Under a joint agreement, Loch Arbour, which sends 24 students to schools in Ocean Township, has paid that district about $300,000 a year over the past 10 years. But when the state adopted its new school funding formula in January 2008, the price tag for Loch Arbour skyrocketed to $1.6 million.

A map of Loch Arbour, a tiny seaside village that is fighting the state's new school funding formula because if would increase their residents' tax bill by 400 percent.

Today, the two towns asked Judge Thomas Cavanaugh in Freehold to sort out the issue. Loch Arbour wants Cavanaugh to issue an injunction against the implementation of the new formula until the matter can be resolved.
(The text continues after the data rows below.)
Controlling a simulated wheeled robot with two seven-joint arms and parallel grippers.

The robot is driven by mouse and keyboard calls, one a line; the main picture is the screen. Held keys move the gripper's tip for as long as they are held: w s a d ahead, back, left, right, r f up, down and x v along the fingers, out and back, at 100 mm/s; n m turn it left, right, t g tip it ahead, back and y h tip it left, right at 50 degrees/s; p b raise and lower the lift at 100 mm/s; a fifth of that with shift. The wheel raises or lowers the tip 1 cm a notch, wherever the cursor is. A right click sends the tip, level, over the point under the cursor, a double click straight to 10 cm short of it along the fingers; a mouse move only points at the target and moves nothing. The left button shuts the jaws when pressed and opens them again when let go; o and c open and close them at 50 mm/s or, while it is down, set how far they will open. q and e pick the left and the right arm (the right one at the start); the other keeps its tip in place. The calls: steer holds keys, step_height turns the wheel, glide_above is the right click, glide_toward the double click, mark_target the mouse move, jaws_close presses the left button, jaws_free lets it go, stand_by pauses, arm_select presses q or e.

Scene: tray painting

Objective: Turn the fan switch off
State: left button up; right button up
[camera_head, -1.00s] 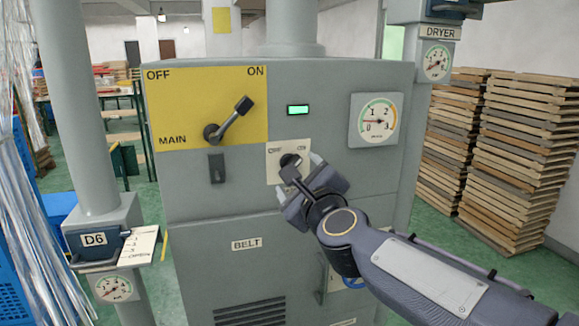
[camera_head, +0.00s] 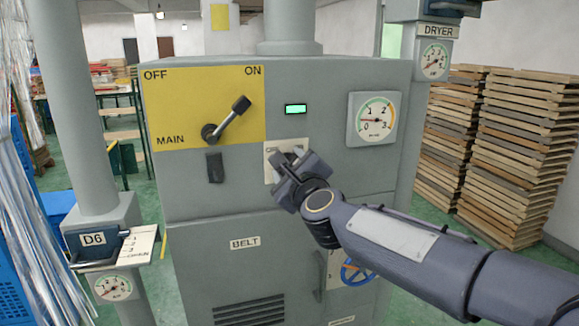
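A small pale switch plate (camera_head: 271,149) is on the front of the grey machine cabinet, below the lit green indicator. Its label is too small to read, so I cannot confirm that it is the fan switch. My right gripper (camera_head: 288,159) is in front of this plate and covers its dark knob. Whether the fingers are open or shut on the knob is hidden by the hand. My left gripper is not in view.
The yellow MAIN panel (camera_head: 180,105) has its lever (camera_head: 229,118) tilted toward ON. A dark latch (camera_head: 215,168) is below it. A gauge (camera_head: 372,119) is right of the green indicator (camera_head: 296,109). Stacked wooden trays (camera_head: 510,155) stand at right.

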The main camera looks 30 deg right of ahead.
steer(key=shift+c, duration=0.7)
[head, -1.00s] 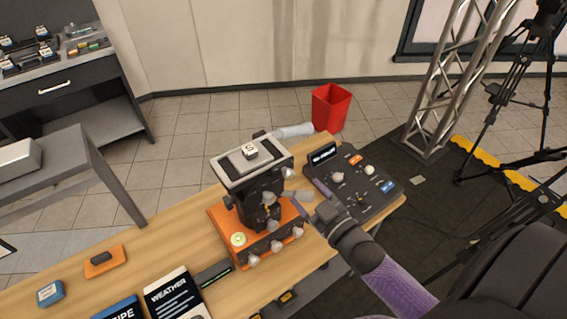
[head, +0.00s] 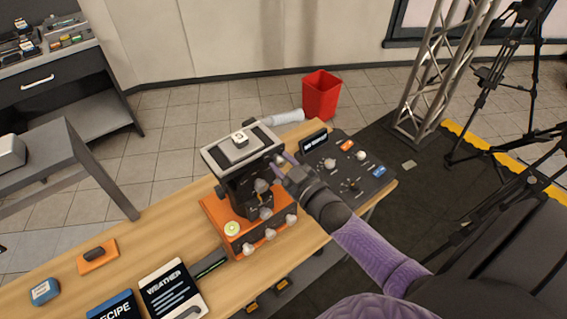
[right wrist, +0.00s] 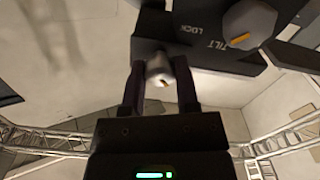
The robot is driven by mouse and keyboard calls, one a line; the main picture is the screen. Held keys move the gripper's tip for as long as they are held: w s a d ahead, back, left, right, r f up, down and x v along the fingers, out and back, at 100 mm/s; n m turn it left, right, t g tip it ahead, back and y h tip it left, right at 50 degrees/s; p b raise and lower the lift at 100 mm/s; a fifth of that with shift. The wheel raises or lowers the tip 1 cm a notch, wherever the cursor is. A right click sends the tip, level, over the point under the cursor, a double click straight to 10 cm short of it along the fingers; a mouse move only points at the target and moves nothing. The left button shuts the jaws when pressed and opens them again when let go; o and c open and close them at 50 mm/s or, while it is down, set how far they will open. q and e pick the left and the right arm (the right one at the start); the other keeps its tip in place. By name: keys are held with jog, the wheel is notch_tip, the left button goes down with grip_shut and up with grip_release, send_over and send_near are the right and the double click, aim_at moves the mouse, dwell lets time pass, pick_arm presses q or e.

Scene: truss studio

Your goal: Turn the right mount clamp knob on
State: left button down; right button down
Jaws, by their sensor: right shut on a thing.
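A black mount head with a pale top plate (head: 216,158) stands on an orange base (head: 212,207) on the wooden table. My right gripper (head: 281,166) is at the upper right side of the mount head. In the head view the gripper mostly hides this knob. A bigger grey knob (right wrist: 248,24) beside the words TILT LOCK sits close by. My left gripper is not in view.
Several grey knobs line the orange base's front. A dark control panel (head: 377,173) lies right of the mount, close to my right forearm. A white handle (head: 284,117) sticks out behind the mount. Cards (head: 172,289) lie at the front; a red bin (head: 321,95) stands behind.

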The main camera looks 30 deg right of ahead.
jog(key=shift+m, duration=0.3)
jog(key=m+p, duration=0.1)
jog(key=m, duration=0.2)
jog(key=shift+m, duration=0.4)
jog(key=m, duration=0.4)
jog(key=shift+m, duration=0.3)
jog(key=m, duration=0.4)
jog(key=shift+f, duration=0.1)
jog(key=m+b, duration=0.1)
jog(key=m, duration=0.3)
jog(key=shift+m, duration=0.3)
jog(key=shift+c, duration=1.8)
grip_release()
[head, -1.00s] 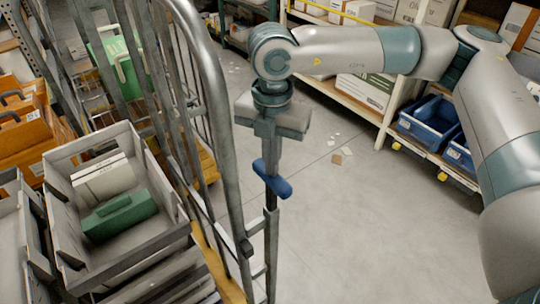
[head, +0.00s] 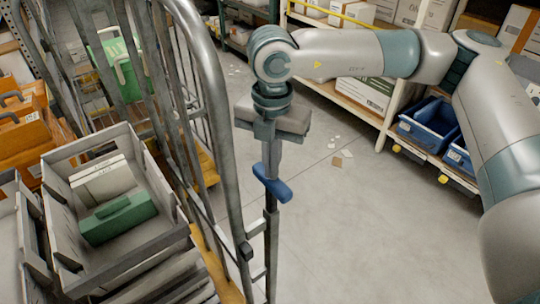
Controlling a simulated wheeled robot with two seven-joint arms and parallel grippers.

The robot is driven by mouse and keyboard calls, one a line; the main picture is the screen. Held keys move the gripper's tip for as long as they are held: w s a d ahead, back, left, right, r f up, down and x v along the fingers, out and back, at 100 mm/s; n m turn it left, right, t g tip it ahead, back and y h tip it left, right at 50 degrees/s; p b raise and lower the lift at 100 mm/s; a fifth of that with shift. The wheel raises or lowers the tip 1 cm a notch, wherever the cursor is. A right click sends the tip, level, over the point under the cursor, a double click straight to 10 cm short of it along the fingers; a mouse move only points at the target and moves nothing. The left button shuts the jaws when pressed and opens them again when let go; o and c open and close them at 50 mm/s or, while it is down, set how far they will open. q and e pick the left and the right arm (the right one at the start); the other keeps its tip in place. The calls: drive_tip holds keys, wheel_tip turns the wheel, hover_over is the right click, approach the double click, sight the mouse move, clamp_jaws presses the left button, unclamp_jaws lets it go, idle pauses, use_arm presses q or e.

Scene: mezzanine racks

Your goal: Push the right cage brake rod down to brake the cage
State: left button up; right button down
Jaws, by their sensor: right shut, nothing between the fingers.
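The right cage brake rod (head: 271,238) is a dark upright rod beside the right front post of the grey roll cage (head: 228,150). A blue handle (head: 272,184) sits across the upper part of the rod. My right gripper (head: 272,160) points straight down with its fingers shut, right above the blue handle. The fingertips look to be at or against the handle's top; I cannot tell whether they press on it. The rod's lower end is outside the picture. My left gripper is not in view.
Inside the cage is a grey tote (head: 128,258) with a green box (head: 118,218). Orange bins (head: 30,135) stand at the left. A rack with blue bins (head: 430,124) stands at the right. The grey floor (head: 370,235) right of the rod is clear apart from paper scraps.

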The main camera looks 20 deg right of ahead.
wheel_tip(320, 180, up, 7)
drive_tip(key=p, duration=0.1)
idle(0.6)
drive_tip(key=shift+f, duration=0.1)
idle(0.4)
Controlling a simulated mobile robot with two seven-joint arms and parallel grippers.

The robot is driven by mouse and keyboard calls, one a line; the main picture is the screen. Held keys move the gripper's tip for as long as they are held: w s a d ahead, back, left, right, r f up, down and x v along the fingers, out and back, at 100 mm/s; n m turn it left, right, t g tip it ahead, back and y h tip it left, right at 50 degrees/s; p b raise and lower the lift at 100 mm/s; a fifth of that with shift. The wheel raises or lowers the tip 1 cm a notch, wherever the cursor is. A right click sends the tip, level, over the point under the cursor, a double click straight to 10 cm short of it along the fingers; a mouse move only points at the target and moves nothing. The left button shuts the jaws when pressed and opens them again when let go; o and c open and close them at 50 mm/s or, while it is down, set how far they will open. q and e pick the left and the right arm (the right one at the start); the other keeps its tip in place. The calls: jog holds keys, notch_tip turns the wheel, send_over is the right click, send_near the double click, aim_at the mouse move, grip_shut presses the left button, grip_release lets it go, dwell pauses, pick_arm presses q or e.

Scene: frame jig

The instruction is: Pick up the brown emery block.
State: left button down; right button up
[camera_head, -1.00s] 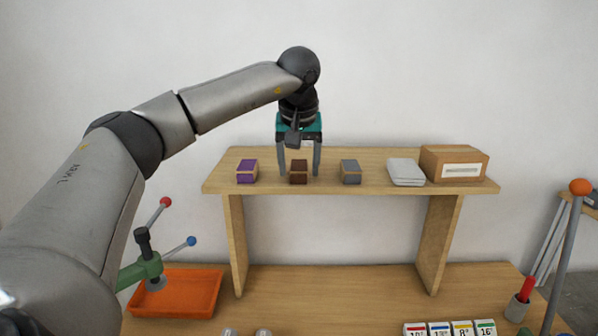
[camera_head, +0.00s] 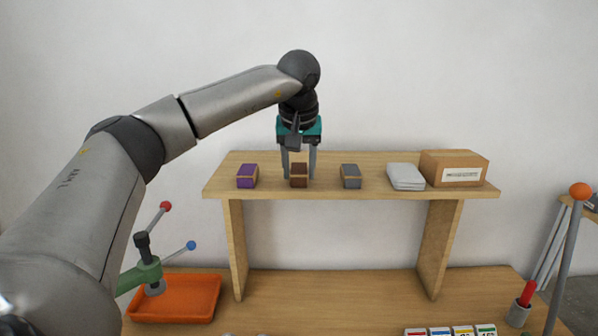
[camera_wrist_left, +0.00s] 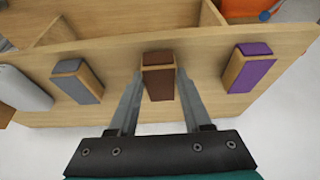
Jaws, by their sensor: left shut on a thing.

Ocean Township, which opposes the injunction, wants Loch Arbour to pay the new amount, which is based on property values rather than on a complex list of criteria.

Cavanaugh reserved his decision, but said he would try to rule before July 1, when the towns want to get their tax bills out.

Loch Arbour is challenging the Legislature's repeal in 2008 of a bill that, for the past 10 years, had exempted it from the previous funding formula while setting its portion of the education bill at around $300,000.

Martin Arbus, the attorney for Ocean Township, said the repeal was done appropriately.

"It's pretty clear ... that the restraint should be denied," he told Cavanaugh. "The citizens of the township of Ocean should know what their taxes are going to be and I think that should be immediately."

But Michael Schottland, the attorney for Loch Arbour, said implementation of the formula would make taxes unaffordable for many of the 150 households in the town.
With the average home in the community assessed at $1.4 million, that would mean a $12,000 annual increase just for the school portion of the tax bill for the average homeowner.

"These are people who are going to suffer losses in the interim that are irreparable," he said.

He wanted Cavanaugh to devise a different funding method for the two communities or declare that the state Legislature did not intend for this effect.

But Cavanaugh said he cannot consider either of those options.

"My concern is I then become a legislator, not a judge," he said.